Les campagnes électorales sont des périodes privilégiées pour nos médias. Pas tant pour le débat politique sur les bilans, les programmes, les budgets mais tout simplement parce que les responsables politiques multiplient lors de ces périodes les interventions et par la même occasion, ils multiplient les âneries, les mensonges gros comme eux ou les aberrations… De quoi alimenter des colonnes de journaux, des heures de JT, des pages de forums.

Rapide inventaire de rappel : la diffamation à l’encontre de Soumaré, les propos de Longuet sur la direction de la Halde, les superbes pensées sarkozystes sur l’urbanisation du littoral ou le splendide « l’environnement, ça suffit », le foutage de gueule de Chatel sur les remplacements d’enseignants. Ou la palme de l'ânerie remportée par un journaliste loin devant les politiques, il fallait le faire : Zemmour et ses dealers.

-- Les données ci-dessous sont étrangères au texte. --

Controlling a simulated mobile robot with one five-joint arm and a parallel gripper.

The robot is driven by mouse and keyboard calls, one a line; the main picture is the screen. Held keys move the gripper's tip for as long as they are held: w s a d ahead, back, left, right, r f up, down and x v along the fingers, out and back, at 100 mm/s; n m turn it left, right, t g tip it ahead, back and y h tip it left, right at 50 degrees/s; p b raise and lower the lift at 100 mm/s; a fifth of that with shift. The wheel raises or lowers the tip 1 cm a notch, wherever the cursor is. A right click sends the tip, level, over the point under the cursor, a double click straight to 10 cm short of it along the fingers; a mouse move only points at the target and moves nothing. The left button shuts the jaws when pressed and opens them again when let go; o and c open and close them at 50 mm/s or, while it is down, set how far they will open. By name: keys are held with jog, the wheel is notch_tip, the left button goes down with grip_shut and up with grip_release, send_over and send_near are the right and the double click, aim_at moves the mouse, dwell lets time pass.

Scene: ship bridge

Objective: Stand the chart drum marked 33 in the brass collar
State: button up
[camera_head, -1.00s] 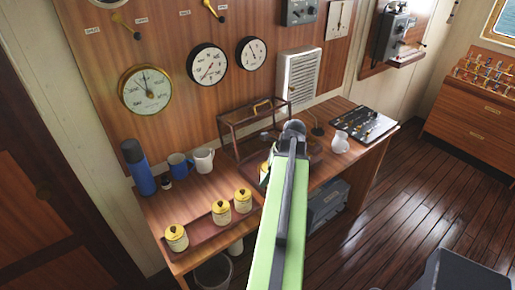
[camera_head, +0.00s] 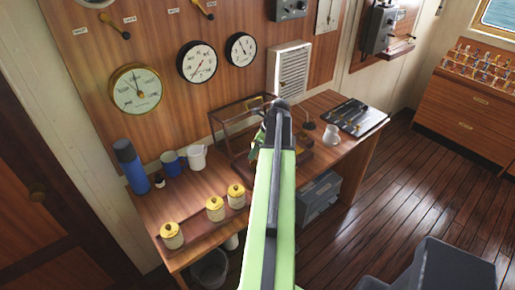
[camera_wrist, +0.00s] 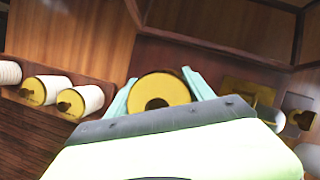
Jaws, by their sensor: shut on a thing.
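My gripper (camera_wrist: 160,80) is shut on a chart drum (camera_wrist: 148,88), seen end-on with its yellow cap and dark centre between the pale fingers. Its number does not show. In the head view my green arm hides most of the gripper and the held drum. Three other cream drums with yellow lids, the left (camera_head: 172,235), middle (camera_head: 215,208) and right (camera_head: 236,196), stand in a brown tray on the desk; their labels are too small to read. A brass plate (camera_wrist: 236,92) lies right of the held drum in the wrist view; I cannot tell whether it is the collar.
A glass case (camera_head: 225,137) stands at the back of the desk, close to my gripper. A blue flask (camera_head: 132,166), blue mug (camera_head: 171,163) and white jug (camera_head: 197,157) stand at the left. A white pitcher (camera_head: 331,134) and dark panel (camera_head: 355,116) are at the right.

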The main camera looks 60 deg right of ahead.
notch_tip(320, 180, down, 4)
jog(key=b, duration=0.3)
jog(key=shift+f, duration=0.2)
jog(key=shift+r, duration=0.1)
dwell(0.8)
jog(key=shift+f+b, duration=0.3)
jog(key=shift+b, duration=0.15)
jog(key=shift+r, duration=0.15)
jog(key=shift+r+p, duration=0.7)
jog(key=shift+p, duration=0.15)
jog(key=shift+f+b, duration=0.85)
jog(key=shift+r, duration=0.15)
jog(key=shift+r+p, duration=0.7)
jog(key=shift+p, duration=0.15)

Rien de très intéressant sauf si vous cherchez, encore aujourd’hui, des preuves de l’opportunisme politique de notre président.
Sarkozy et les zones inondables, retour sur une mini-tempête médiatique, Saint-Remy, P., Libération.fr, Mars 2010

De ces propos de caniveaux ou de ses argumentations où nous sommes délibérément pris pour des innocents, à la limite, mieux vaut en rire et certains le font très bien.
La Chronique de Régis Mailhot, Le fou du roi, France Inter, Mars 2010


Mais avez-vous entendu parler de ce beau pays du Honduras ces dernières semaines et même ces derniers mois ? On ne parle pas de Tegucigalpa où se joue une lutte acharnée pour le développement et la souveraineté . Pourtant vous allez voir, c’est tellement plus intéressant que les polémiques chéries de nos médias.

Le 28 juin 2009, un coup d’état renverse le président Zelaya et le contraint à l’exil. La communauté internationale ne reconnaît pas le pouvoir militaire de Micheletti résultant du coup d’état et Obama en personne condamne le putsch. Mais devant l’impossibilité de remettre en selle Zelaya, la sortie de crise mise sur pied est de procéder à de nouvelles élections. A priori, une solution à moindre frais ? Oui, enfin, c’est un peu plus compliqué que ça.

Quelques éléments de contexte vont nous permettre de mieux appréhender le sujet. Le Honduras est le pays le plus pauvre d’Amérique Centrale. 77% des habitants vivent sous le seuil de pauvreté. La dette du pays s’élevait à 4.8 milliards de dollars en 2003 alors que le FMI avait mis en place de superbes plans d’ajustement structurel dans les années 90 atteignant des sommets de justice sociale en 1999 : une baisse de l’impôt sur les sociétés accompagnée d’une hausse de la TVA de 7 à 12% votée par le gouvernement. Il est toujours préférable de taxer les gens qui meurent de faim, c’est évident.
Résumé de l’actualité du Honduras en 1999, abc-latina.com, 2002

Les revenus sont tirés en partie de l’agriculture, café (22% des revenus d’exportation), banane, maïs et la question centrale en milieu rural est la propriété de la terre. La guerre froide a semé le trouble sur cette question en engendrant une distribution des terres hyper-inégalitaire…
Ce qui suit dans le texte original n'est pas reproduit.